* Begin Extracted information *

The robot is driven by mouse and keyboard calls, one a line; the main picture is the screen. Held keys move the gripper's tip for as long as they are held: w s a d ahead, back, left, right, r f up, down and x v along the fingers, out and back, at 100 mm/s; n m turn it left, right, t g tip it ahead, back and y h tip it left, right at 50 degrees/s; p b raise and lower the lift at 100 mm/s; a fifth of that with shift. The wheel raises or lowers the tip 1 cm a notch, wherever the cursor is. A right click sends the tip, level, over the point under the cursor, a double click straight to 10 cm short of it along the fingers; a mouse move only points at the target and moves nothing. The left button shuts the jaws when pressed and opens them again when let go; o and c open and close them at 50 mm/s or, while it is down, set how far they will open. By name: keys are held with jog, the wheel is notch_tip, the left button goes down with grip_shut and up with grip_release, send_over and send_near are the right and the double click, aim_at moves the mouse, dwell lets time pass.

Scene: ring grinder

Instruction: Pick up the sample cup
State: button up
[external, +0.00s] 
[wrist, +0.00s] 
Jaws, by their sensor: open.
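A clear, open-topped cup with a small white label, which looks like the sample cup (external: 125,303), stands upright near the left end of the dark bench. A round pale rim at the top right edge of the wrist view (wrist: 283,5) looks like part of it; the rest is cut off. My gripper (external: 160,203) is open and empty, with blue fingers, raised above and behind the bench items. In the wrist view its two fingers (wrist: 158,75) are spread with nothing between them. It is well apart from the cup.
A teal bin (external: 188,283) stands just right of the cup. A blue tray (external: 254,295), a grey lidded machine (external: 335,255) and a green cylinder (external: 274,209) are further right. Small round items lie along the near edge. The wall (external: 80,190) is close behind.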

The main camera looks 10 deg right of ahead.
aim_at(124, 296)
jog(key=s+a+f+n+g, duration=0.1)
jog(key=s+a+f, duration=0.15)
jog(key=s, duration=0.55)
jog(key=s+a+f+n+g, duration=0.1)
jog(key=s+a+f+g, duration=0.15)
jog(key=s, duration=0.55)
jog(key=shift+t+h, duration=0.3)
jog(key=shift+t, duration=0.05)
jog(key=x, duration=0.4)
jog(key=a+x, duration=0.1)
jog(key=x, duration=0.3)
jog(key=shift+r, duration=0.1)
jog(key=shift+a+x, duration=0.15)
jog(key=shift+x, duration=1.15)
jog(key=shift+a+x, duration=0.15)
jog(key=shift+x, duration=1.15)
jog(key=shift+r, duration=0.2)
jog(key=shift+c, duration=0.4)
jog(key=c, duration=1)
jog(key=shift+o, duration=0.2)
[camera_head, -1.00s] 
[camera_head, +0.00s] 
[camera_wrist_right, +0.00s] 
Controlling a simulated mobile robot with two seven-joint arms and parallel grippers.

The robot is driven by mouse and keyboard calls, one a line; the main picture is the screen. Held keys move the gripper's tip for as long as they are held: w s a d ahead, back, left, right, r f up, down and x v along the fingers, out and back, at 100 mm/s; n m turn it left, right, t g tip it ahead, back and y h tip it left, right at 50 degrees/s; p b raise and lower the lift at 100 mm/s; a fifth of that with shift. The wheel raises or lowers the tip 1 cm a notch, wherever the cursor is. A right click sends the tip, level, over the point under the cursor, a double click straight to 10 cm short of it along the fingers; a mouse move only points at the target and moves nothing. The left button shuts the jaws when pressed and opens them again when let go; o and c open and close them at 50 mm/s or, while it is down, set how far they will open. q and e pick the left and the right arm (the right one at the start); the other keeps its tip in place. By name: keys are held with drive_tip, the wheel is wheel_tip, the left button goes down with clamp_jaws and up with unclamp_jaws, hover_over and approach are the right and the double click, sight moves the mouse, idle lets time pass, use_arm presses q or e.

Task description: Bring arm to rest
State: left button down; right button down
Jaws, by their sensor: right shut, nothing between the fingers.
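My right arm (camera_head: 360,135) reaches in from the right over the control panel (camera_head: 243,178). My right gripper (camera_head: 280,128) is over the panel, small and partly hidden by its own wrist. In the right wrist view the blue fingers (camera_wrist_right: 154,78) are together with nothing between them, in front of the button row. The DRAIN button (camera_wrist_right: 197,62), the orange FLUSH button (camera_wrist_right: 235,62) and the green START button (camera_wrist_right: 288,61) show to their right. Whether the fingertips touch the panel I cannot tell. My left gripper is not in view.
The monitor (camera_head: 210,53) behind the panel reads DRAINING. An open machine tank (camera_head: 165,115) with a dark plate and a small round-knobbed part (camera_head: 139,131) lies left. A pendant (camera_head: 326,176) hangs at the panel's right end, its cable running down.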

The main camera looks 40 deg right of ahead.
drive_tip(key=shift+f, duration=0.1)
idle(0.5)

* End Extracted information *

### Short problem:
Output all records verbatim.

### Answer for the task:
The robot is driven by mouse and keyboard calls, one a line; the main picture is the screen. Held keys move the gripper's tip for as long as they are held: w s a d ahead, back, left, right, r f up, down and x v along the fingers, out and back, at 100 mm/s; n m turn it left, right, t g tip it ahead, back and y h tip it left, right at 50 degrees/s; p b raise and lower the lift at 100 mm/s; a fifth of that with shift. The wheel raises or lowers the tip 1 cm a notch, wherever the cursor is. A right click sends the tip, level, over the point under the cursor, a double click straight to 10 cm short of it along the fingers; a mouse move only points at the target and moves nothing. The left button shuts the jaws when pressed and opens them again when let go; o and c open and close them at 50 mm/s or, while it is down, set how far they will open. By name: keys are held with jog, the wheel is notch_tip, the left button goes down with grip_shut and up with grip_release, send_over and send_near are the right and the double click, aim_at moves the mouse, dwell lets time pass.

Scene: ring grinder

Instruction: Pick up the sample cup
State: button up
[external, +0.00s] 
[wrist, +0.00s] 
Jaws, by their sensor: open.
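A clear, open-topped cup with a small white label, which looks like the sample cup (external: 125,303), stands upright near the left end of the dark bench. A round pale rim at the top right edge of the wrist view (wrist: 283,5) looks like part of it; the rest is cut off. My gripper (external: 160,203) is open and empty, with blue fingers, raised above and behind the bench items. In the wrist view its two fingers (wrist: 158,75) are spread with nothing between them. It is well apart from the cup.
A teal bin (external: 188,283) stands just right of the cup. A blue tray (external: 254,295), a grey lidded machine (external: 335,255) and a green cylinder (external: 274,209) are further right. Small round items lie along the near edge. The wall (external: 80,190) is close behind.

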The main camera looks 10 deg right of ahead.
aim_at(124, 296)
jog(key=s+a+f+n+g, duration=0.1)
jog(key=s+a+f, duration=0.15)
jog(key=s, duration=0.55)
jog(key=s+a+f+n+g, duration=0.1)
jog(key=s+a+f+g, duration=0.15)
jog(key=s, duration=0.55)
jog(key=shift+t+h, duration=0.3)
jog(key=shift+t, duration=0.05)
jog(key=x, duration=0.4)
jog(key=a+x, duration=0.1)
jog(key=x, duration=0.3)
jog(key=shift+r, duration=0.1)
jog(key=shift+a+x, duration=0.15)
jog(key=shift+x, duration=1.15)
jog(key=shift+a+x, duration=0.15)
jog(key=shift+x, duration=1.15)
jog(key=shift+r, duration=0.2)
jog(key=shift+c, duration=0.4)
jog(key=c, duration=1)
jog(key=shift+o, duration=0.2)
[camera_head, -1.00s] 
[camera_head, +0.00s] 
[camera_wrist_right, +0.00s] 
Controlling a simulated mobile robot with two seven-joint arms and parallel grippers.

The robot is driven by mouse and keyboard calls, one a line; the main picture is the screen. Held keys move the gripper's tip for as long as they are held: w s a d ahead, back, left, right, r f up, down and x v along the fingers, out and back, at 100 mm/s; n m turn it left, right, t g tip it ahead, back and y h tip it left, right at 50 degrees/s; p b raise and lower the lift at 100 mm/s; a fifth of that with shift. The wheel raises or lowers the tip 1 cm a notch, wherever the cursor is. A right click sends the tip, level, over the point under the cursor, a double click straight to 10 cm short of it along the fingers; a mouse move only points at the target and moves nothing. The left button shuts the jaws when pressed and opens them again when let go; o and c open and close them at 50 mm/s or, while it is down, set how far they will open. q and e pick the left and the right arm (the right one at the start); the other keeps its tip in place. By name: keys are held with drive_tip, the wheel is wheel_tip, the left button goes down with clamp_jaws and up with unclamp_jaws, hover_over and approach are the right and the double click, sight moves the mouse, idle lets time pass, use_arm presses q or e.

Task description: Bring arm to rest
State: left button down; right button down
Jaws, by their sensor: right shut, nothing between the fingers.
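My right arm (camera_head: 360,135) reaches in from the right over the control panel (camera_head: 243,178). My right gripper (camera_head: 280,128) is over the panel, small and partly hidden by its own wrist. In the right wrist view the blue fingers (camera_wrist_right: 154,78) are together with nothing between them, in front of the button row. The DRAIN button (camera_wrist_right: 197,62), the orange FLUSH button (camera_wrist_right: 235,62) and the green START button (camera_wrist_right: 288,61) show to their right. Whether the fingertips touch the panel I cannot tell. My left gripper is not in view.
The monitor (camera_head: 210,53) behind the panel reads DRAINING. An open machine tank (camera_head: 165,115) with a dark plate and a small round-knobbed part (camera_head: 139,131) lies left. A pendant (camera_head: 326,176) hangs at the panel's right end, its cable running down.

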The main camera looks 40 deg right of ahead.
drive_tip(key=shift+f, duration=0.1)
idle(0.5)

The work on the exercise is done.